No Japão, dentre outras leis já existentes sobre cybercrimes, o Parlamento japonês aprovou em 2011 a lei que tipifica a criação e distribuição de vírus de computadores com punição de até três anos de prisão ou multas para quem criar, distribuir, obter ou armazenar vírus[61].
Em que pese à discussão sobre as leis norte-americanas e suas violações a princípios constitucionais, há de se ressaltar que a preocupação com o cybercrime é antiga. A intensificação ocorreu no ano de 2001, durante o governo de George W. Bush - sob a escusa do terrorismo - foi aprovado o Patriot Act, que ampliou os poderes do governo para vasculhar informações privadas, bem como foi concedida autorização à Agência de Segurança Nacional para coletar dados sem a necessidade de obter ordem judicial. Em 2006 os dispositivos do Patriot Act foram renovados e em 2011 o presidente Obama assinou uma extensão de quatro anos para o Patriot Act.

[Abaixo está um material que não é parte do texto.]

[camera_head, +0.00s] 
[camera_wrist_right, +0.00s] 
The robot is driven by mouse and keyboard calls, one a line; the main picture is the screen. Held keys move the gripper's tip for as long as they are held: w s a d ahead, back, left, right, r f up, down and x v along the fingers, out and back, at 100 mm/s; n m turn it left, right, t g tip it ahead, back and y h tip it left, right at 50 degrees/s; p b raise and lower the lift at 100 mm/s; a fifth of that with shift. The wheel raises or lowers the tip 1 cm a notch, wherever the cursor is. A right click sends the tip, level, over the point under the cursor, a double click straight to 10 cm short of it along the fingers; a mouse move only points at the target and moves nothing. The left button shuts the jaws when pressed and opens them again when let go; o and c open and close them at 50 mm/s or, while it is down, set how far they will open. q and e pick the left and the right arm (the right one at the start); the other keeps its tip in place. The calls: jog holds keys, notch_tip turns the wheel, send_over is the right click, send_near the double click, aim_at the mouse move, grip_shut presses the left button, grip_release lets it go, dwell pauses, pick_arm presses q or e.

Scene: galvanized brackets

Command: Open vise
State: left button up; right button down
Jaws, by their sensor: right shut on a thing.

Apesar de todos esses países terem promovido uma evolução de seus ordenamentos jurídicos internos, acreditamos que o combate eficaz ao cybercrime não pode ficar circunscrito a uma nação, a um sistema jurídico, pois, por mais que hermético que seja, resta ineficaz de atuar de forma isolada. A ubiquidade, princípio explicito do ciberespaço permite que o cibercriminoso transponha fronteiras com extrema facilidade e velocidade. É possível direcionar ataques virtuais em escalas globais transitando por ordenamentos jurídicos distintos e, por vezes, antagônicos.
Um incidente que exemplifica bem a transnacionalidade do cybercrime pode ser verificado nos ataques de DDoS realizados em meados de 2013 contra os servidores de computador da empresa de games alemã CipSoft. A empresa é proprietária do Massively multiplayer online role-playing game (MMORPG) Tibia, sendo que seus servidores estão localizados nos Estados Unidos e Inglaterra. Os seus clientes/jogadores estão espalhados por diversos países, tais como Brasil, México, Venezuela, Polônia, Alemanha, Estados Unidos, etc. Os danos civis e penais decorrentes dos ataques, transitaram e refletiram-se nos ordenamentos jurídicos de todos esses países ao mesmo tempo.[62]

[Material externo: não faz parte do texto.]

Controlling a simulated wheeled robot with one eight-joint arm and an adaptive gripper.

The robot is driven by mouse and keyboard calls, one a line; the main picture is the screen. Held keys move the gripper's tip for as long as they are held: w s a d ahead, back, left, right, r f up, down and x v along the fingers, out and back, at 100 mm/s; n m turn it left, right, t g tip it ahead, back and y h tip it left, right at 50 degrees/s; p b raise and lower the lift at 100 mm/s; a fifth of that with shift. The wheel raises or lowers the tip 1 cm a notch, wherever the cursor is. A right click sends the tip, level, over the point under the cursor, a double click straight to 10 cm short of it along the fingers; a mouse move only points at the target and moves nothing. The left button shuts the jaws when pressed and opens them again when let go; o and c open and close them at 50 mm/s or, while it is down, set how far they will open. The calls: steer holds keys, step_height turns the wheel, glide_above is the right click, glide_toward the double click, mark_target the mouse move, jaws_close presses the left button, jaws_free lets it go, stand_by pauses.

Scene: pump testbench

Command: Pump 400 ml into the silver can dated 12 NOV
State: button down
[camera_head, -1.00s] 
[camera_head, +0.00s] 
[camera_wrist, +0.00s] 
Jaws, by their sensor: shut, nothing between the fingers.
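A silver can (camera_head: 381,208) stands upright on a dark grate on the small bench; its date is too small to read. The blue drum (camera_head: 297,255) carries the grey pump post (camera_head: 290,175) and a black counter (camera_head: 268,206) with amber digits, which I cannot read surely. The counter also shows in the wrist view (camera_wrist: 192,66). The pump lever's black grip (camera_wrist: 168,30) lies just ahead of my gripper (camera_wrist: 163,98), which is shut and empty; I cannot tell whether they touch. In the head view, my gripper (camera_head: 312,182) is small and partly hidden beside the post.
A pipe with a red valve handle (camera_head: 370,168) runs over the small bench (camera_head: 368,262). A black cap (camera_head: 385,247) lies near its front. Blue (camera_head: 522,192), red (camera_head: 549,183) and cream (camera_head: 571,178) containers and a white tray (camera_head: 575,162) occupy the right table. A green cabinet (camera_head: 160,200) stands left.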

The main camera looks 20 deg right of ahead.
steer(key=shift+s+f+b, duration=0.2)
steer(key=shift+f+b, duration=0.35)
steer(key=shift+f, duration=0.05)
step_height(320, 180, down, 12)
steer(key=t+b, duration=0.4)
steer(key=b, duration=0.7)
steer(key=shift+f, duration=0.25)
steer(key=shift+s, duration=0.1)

Cientes das dificuldades jurídicas para determinação da autoria de um cybercrimes deste nível, empresas abdicam do direito de recorrer ao Judiciário e preferem equacionar o problema por meio das vias técnicas. Contudo, custos são elevados e nem todas as empresas conseguem custear as soluções tecnológicas, algumas chegam a encerrar suas atividades e o pior, o cibercriminoso fica incólume, totalmente inalcançável pelas leis e continua a praticar cybercrimes.
Observemos que isolar-se na tutela jurídica parece não ser o caminho mais adequado. Nesta esteira, filiamos-nos parcialmente à Convenção de Budapeste sobre Cybercrimes, pois, acertadamente propõe uma harmonização das normas jurídicas referentes aos cybercrimes dos países signatários.

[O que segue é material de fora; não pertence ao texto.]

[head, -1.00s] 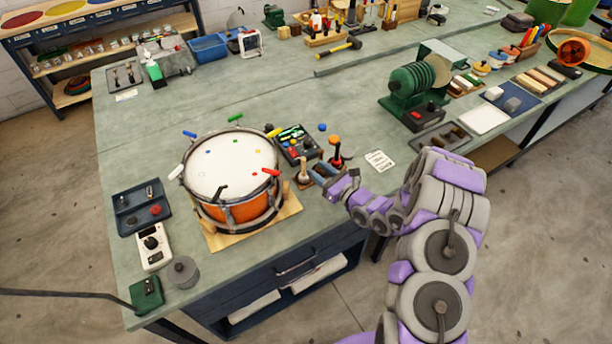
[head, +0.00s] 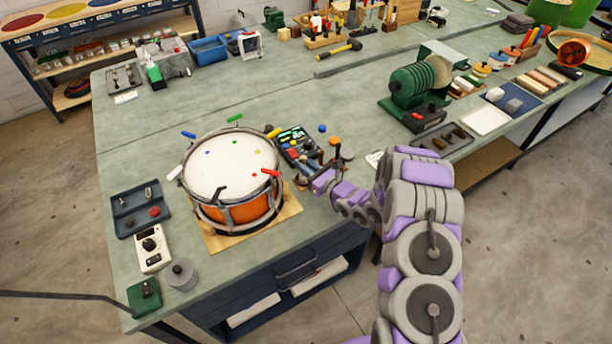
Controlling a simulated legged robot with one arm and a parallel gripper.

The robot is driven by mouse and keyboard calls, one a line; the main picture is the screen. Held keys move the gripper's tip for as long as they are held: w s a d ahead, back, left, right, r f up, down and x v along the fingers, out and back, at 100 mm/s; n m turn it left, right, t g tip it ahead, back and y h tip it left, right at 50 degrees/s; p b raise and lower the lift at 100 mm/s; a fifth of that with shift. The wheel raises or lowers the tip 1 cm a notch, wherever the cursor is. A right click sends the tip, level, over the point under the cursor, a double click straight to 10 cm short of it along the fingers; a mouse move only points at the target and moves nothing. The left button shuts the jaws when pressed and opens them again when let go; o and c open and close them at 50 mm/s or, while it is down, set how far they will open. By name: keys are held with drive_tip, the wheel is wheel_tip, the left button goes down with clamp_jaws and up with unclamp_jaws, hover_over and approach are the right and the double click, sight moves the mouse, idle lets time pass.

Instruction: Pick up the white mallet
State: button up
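A small upright pale mallet-like piece (head: 303,167), which I take for the white mallet, stands on the bench just right of the drum. It is small and partly covered by my gripper (head: 308,181), so its shape is unclear. My gripper is low over the bench, right at this piece. Whether the fingers are around it, touching it or beside it I cannot tell, nor whether they are open or shut. An orange-topped upright piece (head: 334,142) stands just behind and right of my gripper.
The orange drum (head: 240,211) with a white head and coloured pegs stands on a wooden board (head: 222,242), close left of my gripper. A dark control box (head: 294,139) and a blue ball (head: 322,128) are behind it. The bench's front edge is near. Free bench lies beyond the drum.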

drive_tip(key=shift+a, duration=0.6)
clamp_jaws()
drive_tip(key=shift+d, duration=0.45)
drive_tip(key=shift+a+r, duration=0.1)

2.2.1 A CONVENÇÃO DE BUDAPESTE SOBRE CYBERCRIME
A Convenção sobre o Cybercrime (CETS nº 185)[63] realizada na cidade de Budapeste no ano de 2001, propiciou a realização de um tratado internacional que buscava harmonizar as legislações penais e processuais sobre cybercrimes. É o mais amplo instrumento jurídico que busca na cooperação internacional meios para se combater os cybercrimes. O respectivo acordo entrou em vigor em 01 de julho de 2004 e hoje conta 11 países signatários e 42 adesões com ratificações.[64]
Cientes da potencialidade dos cybercrimes e com o “objetivo de proteger a sociedade contra a criminalidade no ciberespaço”[65] o Conselho Europeu se debruçou sobre a temática buscando equacionar a tutela jurídica em consonância com a soberania dos países membros. Em seu preâmbulo já deixa consignado a transnacionalidade e a dinâmica inerente aos cybercrimes, observa os princípios do direito internacional, bem como revela a existência de dificuldades técnicas e jurídico-politícas a serem suplantadas em acordos dessa magnitude. Nesse sentido observemos os ensinamentos de CHAWKI, Mohamed. WAHAB, Mohamed:
[...] persiste a necessidade de estabelecer normas globais e padrões para reger a conduta e comportamento no mundo virtual. Apesar da necessidade, as políticas nacionais e regionais podem colidir com essa normatização global. Isto exige regulamentação universal ou global considerando o impacto transnacional e arrebatador inerente do cybercrime. Apesar da dificuldade intrínseca na harmonização ou unificação de políticas criminais e penais, sendo uma manifestação de poder soberano e autoridade, as participações no ciberespaço têm instigado os Estados a trilharem por uma nova época de cooperação em matéria de direito penal e público território irregular e vacilante.[...]O objetivo principal da Convenção é harmonizar a legislação penal material e procedimentos de investigação internas. Eram duas as principais preocupações dos redatores da Convenção: a primeira era assegurar que as definições fossem flexíveis a ponto de se amoldar aos novos tipos de crimes e seus métodos e a segunda era manter-se sensível aos regimes jurídicos dos Estados-nação. Estas preocupações foram especialmente desafiadoras na área de direitos humanos, porque os estados têm diferentes valores morais e culturais. Por exemplo, os países europeus têm um grau muito mais elevado de proteção da privacidade do que os Estados Unidos[66]. (tradução nossa)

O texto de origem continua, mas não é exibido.